Rom. Mit einem derart günstigen Urteil haben nicht einmal die Verteidiger gerechnet: Amanda Knox (29) und ihr früherer Freund Raffaele Sollecito (31) sind endgültig freigesprochen worden. Siebeneinhalb Jahr nach dem bestialischen Mord an der britischen Austauschstudentin Meredith Kercher befand das italienische Kassationsgericht in letzter Instanz, Knox und Sollecito hätten „die Tat nicht begangen“.
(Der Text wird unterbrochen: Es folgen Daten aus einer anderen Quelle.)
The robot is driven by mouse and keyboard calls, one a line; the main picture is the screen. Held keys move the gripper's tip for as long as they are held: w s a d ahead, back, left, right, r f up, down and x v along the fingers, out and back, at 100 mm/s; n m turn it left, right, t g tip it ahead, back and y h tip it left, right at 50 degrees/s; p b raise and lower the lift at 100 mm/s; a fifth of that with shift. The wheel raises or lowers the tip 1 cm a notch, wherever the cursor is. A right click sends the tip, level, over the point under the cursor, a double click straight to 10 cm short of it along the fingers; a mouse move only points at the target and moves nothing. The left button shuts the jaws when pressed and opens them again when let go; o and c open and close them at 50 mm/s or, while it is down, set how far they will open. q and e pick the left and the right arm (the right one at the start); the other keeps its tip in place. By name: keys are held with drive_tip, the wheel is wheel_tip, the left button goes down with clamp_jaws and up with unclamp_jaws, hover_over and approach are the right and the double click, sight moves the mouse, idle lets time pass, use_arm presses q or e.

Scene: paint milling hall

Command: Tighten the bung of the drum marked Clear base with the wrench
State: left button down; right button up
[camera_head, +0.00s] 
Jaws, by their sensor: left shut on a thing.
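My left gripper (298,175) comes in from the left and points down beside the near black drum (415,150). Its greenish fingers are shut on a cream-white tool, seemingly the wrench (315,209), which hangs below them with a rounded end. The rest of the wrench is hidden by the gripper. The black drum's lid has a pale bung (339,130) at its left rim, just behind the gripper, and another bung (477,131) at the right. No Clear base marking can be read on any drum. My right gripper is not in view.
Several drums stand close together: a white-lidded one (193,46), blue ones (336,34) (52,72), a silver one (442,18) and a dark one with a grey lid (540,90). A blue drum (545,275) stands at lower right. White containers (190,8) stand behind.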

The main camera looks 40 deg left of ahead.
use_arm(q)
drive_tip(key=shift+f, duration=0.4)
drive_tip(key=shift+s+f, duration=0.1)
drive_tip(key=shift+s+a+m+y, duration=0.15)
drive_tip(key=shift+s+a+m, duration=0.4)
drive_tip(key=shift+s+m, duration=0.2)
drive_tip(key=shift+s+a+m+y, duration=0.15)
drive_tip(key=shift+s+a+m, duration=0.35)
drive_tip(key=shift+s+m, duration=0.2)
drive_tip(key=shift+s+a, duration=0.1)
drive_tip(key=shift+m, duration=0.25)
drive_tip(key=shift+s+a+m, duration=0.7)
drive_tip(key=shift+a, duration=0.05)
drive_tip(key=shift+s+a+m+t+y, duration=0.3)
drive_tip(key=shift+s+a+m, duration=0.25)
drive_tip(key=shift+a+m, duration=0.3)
Freilich, restlos überzeugt scheinen nicht einmal die obersten Richter zu sein. Sonst hätten sie ihrem eigentlich klaren Freispruch nicht angefügt: „aus Mangel an Beweisen“. Wie auch immer: Die Amerikanerin Knox und der Italiener Sollecito sind endgültig frei. Umso „überraschter und schockierter“ äußerte sich in England Arline Kercher, die Mutter der Ermordeten. „Schwer zu schlucken“ sei dieser Freispruch für die Angehörigen, sagte der Anwalt der Familie Kercher.
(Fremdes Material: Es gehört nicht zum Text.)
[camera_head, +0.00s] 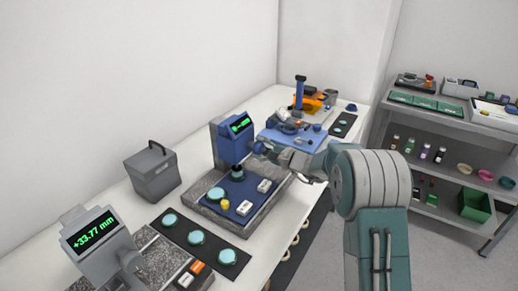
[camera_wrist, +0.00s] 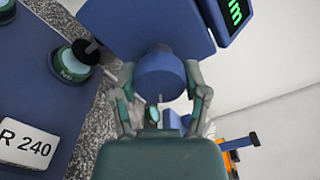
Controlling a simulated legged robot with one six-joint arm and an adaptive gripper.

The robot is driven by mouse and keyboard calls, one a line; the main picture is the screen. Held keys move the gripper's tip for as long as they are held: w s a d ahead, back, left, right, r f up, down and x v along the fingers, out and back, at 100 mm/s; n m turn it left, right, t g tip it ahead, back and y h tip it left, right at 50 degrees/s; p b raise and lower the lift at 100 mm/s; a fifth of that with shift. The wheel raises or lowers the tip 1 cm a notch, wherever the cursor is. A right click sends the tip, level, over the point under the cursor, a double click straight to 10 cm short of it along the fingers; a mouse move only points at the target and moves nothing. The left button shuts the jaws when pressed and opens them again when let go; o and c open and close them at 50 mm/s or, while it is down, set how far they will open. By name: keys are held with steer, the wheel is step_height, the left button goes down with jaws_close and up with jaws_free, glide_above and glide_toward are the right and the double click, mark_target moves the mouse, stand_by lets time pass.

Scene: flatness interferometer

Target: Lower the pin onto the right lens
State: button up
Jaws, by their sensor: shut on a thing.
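The blue gauge (camera_head: 233,148) with a green-lit display stands on a granite base. Its round blue knob (camera_wrist: 160,76) is between the fingers of my gripper (camera_wrist: 159,82), which is shut on it. In the head view my gripper (camera_head: 268,149) is at the gauge's right side. The dark pin (camera_wrist: 86,47) comes down from the gauge over the right lens (camera_wrist: 70,64), a pale teal disc in a dark holder. I cannot tell whether the pin touches it. The left lens (camera_head: 216,194) lies on the blue plate (camera_head: 236,209), apart from the pin.
A white "R 240" card (camera_wrist: 27,144) and a yellow piece (camera_head: 225,205) are on the plate. A second gauge (camera_head: 92,233) reads +33.77 mm at front left, near a black strip (camera_head: 206,240) of teal discs. A grey box (camera_head: 152,172) stands behind.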

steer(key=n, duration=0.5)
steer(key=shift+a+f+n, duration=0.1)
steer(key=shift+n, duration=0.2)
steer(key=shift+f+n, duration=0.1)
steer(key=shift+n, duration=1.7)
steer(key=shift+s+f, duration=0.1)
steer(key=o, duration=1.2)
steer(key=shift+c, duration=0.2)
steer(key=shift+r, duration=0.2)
Auf die neue Urteilsbegründung muss man einige Wochen warten. Erst dann wird klar sein, wie die Höchstrichter zu ihrem Freispruch gefunden haben – und wie sie mit dem Widerspruch umgehen, der nun nicht mehr zu lösbar scheint: Der Einzige, der in dieser Sache rechtskräftig verurteilt ist – Rudy Guede (28) –, hat seine 16 Jahre Haft nicht wegen Mordes, sondern nur wegen Mitwirkung an einer gemeinschaftlich begangenen Tat bekommen. Wenn aber Knox und Sollecito als Tatbeteiligte ausfallen: Wer hat dann Meredith Kercher erstochen?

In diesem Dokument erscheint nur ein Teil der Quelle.